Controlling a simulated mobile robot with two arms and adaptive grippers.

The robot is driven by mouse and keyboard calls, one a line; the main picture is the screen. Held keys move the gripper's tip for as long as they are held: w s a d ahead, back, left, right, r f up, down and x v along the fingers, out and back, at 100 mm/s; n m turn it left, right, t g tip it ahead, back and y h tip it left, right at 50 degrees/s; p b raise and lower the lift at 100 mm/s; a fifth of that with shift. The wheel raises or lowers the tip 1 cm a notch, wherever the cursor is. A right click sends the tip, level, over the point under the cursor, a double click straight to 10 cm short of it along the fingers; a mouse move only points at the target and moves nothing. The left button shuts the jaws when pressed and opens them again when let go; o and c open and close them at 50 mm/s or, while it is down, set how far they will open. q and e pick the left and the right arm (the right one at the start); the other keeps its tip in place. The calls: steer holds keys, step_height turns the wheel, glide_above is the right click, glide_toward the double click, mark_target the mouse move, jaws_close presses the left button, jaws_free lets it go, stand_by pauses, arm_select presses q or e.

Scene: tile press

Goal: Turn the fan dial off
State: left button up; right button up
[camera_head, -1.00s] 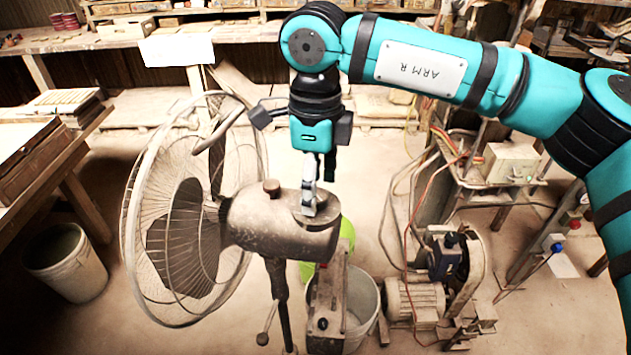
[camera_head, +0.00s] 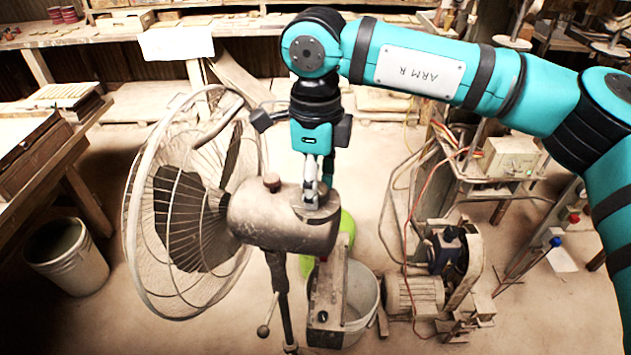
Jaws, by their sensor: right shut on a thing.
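A dusty pedestal fan stands at the middle left, with its round wire cage (camera_head: 137,215) facing left. Its brown motor housing (camera_head: 275,225) has a small knob (camera_head: 271,182) on top. My right gripper (camera_head: 315,198) points straight down at the rear top of the housing. It is shut on the fan dial (camera_head: 318,212), a flat round piece there that the fingers partly cover. Markings on the dial are too small to read. My left gripper is out of view.
A grey bucket (camera_head: 362,300) and a green container (camera_head: 347,228) stand behind the fan pole. A motor machine (camera_head: 415,295) with hoses is at the right. A white bucket (camera_head: 68,258) and a workbench (camera_head: 75,150) are at the left.

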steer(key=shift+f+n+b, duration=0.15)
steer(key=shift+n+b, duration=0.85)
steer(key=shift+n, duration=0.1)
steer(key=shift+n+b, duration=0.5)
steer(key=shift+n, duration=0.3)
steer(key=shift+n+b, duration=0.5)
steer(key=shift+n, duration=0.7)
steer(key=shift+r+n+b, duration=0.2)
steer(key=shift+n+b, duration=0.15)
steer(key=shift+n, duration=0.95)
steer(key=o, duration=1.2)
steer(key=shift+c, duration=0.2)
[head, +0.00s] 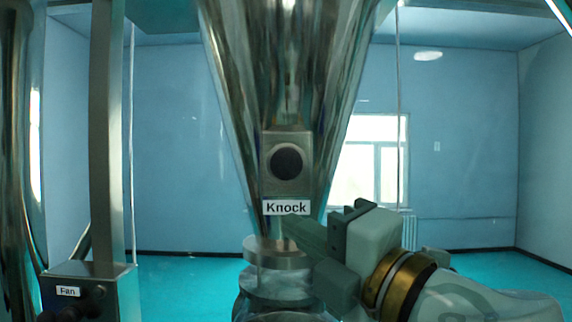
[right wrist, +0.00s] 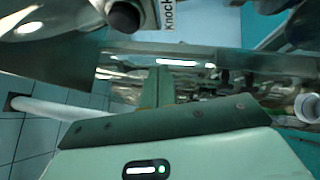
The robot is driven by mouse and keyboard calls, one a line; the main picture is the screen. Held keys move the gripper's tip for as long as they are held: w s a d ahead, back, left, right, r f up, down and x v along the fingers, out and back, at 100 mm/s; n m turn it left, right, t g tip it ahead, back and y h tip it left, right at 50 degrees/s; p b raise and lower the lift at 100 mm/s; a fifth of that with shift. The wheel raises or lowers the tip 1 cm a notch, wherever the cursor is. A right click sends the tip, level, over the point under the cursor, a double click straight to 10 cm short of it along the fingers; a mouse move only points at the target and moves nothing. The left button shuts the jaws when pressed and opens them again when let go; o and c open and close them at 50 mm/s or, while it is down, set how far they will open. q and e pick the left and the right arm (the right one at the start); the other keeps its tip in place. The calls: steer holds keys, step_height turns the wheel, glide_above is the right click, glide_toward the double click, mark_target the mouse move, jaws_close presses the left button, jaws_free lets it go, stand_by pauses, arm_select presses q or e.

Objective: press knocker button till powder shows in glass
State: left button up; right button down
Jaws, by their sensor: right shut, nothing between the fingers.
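The round dark knocker button (head: 286,162) sits in a square metal plate on the front of the shiny hopper cone (head: 232,95), above a white "Knock" label (head: 286,207). The button also shows at the top of the right wrist view (right wrist: 124,15). My right gripper (head: 299,229) is shut and empty, just below the label and apart from the button. Its fingers (right wrist: 155,86) point up in the right wrist view. The glass (head: 272,280) under the cone is partly hidden by my right gripper, and I cannot tell whether powder is in it. My left gripper is out of view.
A "Fan" control box (head: 88,291) stands at the lower left beside a metal post (head: 106,140). A shiny pipe (head: 14,190) runs along the left edge. The space in front of the button is clear.

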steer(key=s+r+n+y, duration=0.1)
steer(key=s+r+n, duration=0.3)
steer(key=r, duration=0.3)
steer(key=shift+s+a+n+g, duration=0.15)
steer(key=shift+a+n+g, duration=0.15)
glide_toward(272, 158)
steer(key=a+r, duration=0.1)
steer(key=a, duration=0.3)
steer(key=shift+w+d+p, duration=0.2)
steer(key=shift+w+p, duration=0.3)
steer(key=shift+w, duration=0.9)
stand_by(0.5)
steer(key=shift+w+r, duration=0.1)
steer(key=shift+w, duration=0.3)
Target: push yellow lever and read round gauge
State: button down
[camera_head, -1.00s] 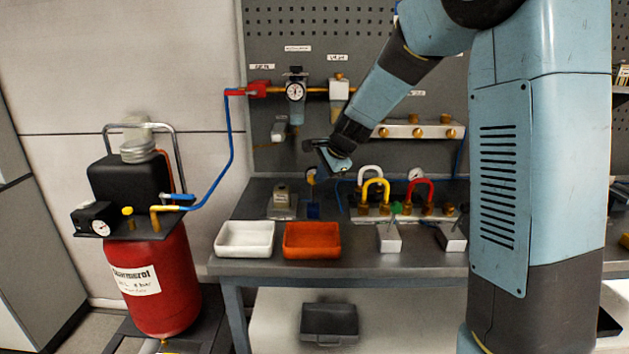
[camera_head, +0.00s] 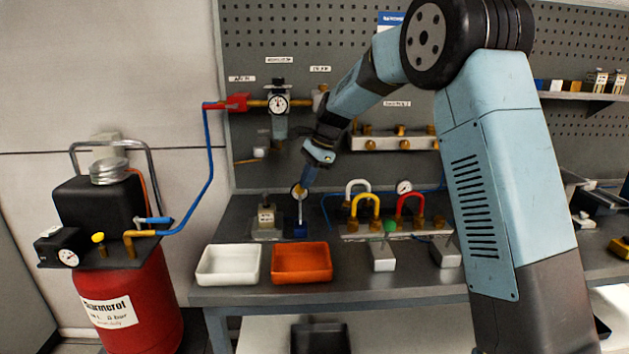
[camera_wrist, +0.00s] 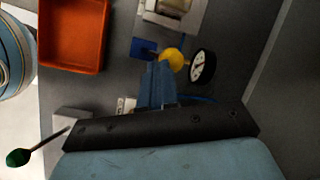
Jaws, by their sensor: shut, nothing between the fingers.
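The lever, with a round yellow knob (camera_wrist: 173,58) and a blue base (camera_wrist: 143,48), stands on the bench in the wrist view. Its blue base also shows in the head view (camera_head: 300,231). A round gauge (camera_wrist: 202,66) with a white face and black rim is just right of the knob in the wrist view; its reading is too small to make out. My gripper (camera_wrist: 158,72) is shut and empty, with its fingertips right beside the knob. I cannot tell whether they touch it. In the head view my gripper (camera_head: 305,182) points down at the lever top and partly hides it.
A white tray (camera_head: 201,278) and an orange tray (camera_head: 275,279) stand at the bench front. Yellow (camera_head: 365,198) and red (camera_head: 411,198) curved pipes are to the right. A gauge (camera_head: 278,103) hangs on the pegboard. A red tank (camera_head: 150,290) stands at left.

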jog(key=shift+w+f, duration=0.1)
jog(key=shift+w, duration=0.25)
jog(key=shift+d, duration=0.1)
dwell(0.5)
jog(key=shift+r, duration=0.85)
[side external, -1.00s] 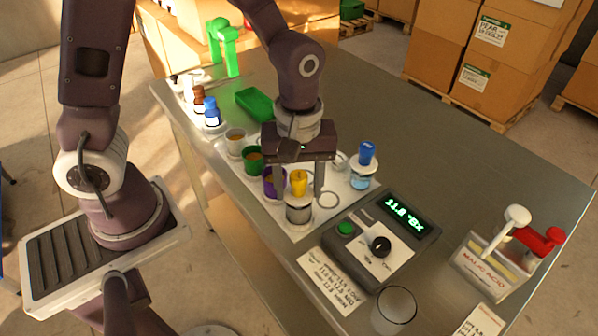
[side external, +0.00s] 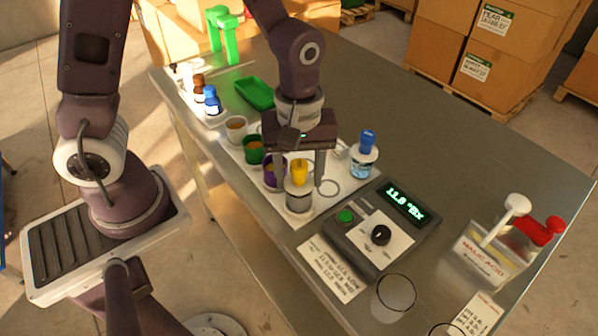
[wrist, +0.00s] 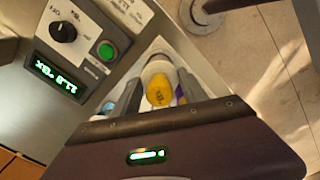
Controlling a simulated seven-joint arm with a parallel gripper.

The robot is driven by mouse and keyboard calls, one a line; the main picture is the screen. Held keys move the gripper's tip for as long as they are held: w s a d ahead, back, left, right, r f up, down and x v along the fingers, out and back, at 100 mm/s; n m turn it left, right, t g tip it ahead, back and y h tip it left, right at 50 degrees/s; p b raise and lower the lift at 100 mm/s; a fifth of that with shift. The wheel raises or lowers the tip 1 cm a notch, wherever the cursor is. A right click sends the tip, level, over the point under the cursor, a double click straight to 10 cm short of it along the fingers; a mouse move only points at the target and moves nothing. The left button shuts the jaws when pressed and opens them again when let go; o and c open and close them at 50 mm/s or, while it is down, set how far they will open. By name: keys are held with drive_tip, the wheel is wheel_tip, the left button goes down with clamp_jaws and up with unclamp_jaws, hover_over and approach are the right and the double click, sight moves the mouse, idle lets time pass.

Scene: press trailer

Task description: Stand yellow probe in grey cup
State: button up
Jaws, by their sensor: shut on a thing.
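The yellow probe (side external: 299,172) is upright over the grey cup (side external: 298,202) on the white mat, its lower end hidden by the cup. How deep it sits in the cup I cannot tell. My gripper (side external: 299,180) points down with one finger on each side of the probe, shut on its yellow head. In the wrist view the yellow head (wrist: 159,91) lies between the two fingers (wrist: 158,95), with the pale cup beyond it.
A purple cup (side external: 270,181) stands close to the left, then a green cup (side external: 253,150) and a white cup (side external: 236,129). A blue-topped probe in a jar (side external: 363,160) stands at right. The meter (side external: 362,250) is close at front right; a clear glass (side external: 394,297) stands near the front edge.

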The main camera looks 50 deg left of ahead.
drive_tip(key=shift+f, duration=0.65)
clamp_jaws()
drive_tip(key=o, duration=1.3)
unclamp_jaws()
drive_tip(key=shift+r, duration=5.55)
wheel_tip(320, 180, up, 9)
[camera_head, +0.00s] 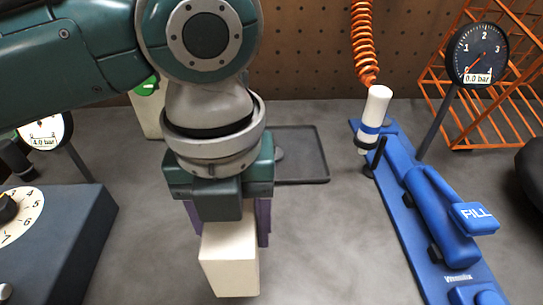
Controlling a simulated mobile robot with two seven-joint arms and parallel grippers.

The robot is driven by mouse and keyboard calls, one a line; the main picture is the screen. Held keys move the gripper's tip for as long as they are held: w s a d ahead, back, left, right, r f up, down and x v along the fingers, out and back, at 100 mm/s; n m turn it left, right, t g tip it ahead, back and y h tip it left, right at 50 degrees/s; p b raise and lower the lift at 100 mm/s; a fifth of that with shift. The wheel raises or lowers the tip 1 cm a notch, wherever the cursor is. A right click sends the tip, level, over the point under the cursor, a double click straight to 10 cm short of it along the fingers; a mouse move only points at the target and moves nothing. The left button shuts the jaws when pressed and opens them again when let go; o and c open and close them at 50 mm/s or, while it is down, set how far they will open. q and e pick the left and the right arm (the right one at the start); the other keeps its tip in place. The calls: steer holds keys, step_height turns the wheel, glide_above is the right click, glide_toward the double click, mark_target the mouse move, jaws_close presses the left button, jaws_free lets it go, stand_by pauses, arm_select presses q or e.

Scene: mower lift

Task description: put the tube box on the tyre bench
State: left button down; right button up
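A plain cream box (230,264), which I take to be the tube box, is at the lower middle of the view. My left gripper (229,232) comes down from above with a purple finger on each side of it and is shut on its upper part. The box hangs upright over the grey bench top (330,240). I cannot tell whether its bottom touches the surface. My right gripper is not in view.
A blue inflator with a FILL lever (474,214) and a gauge (478,55) stands at right, before an orange wire rack (490,125). A white nozzle (375,108) hangs beside it. A dark tray (312,160) lies behind. A dial unit (75,225) stands left.

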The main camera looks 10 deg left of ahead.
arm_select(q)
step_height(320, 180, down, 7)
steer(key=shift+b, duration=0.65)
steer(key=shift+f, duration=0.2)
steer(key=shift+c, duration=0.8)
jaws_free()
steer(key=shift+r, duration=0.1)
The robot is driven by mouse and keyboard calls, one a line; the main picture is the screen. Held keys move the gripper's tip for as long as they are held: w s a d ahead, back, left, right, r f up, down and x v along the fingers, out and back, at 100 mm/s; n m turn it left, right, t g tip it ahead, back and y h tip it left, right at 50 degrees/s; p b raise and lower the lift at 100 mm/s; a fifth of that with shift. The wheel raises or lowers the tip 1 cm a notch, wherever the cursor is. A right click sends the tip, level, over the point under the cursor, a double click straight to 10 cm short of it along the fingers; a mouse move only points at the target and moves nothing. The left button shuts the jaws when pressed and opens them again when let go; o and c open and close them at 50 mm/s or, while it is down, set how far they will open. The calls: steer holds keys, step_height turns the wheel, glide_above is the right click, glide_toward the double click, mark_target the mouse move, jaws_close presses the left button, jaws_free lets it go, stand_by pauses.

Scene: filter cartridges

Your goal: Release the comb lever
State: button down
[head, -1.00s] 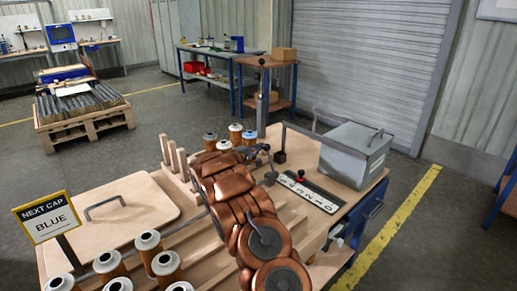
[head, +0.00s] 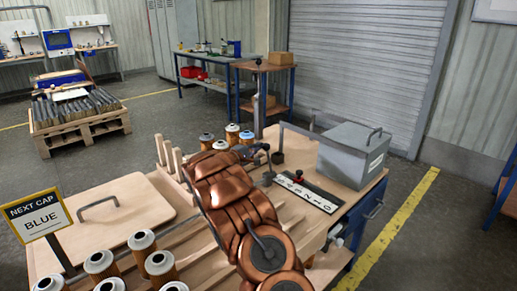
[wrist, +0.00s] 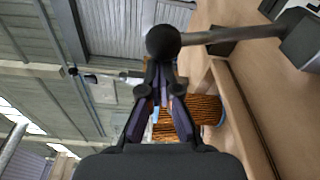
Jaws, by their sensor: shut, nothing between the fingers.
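A lever with a round black knob (wrist: 163,42) and a grey rod (wrist: 235,33) shows in the wrist view. The rod runs right to a grey block. My gripper (wrist: 160,70) is shut and empty, with its tips just below the knob in the picture; I cannot tell whether they touch it. In the head view my gripper (head: 259,152) is small and dark, at the far side of the bench beside the back cartridges. My copper arm hides part of the bench there, and the lever is hard to make out.
Several capped cartridges (head: 232,131) stand behind my gripper, and more (head: 142,243) stand at front left. Wooden pegs (head: 168,153) rise left of my arm. A red-knobbed panel (head: 305,191) and a grey box (head: 350,152) lie right. A sign (head: 38,215) reads BLUE.

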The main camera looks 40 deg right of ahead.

========================================

EXERCISE GOAL |
Return a copy of every line that includes the word "mobile".

COMPLETED EXERCISE |
Controlling a simulated mobile robot with two arms and adaptive grippers.
Controlling a simulated mobile robot with two seven-joint arms and parallel grippers.

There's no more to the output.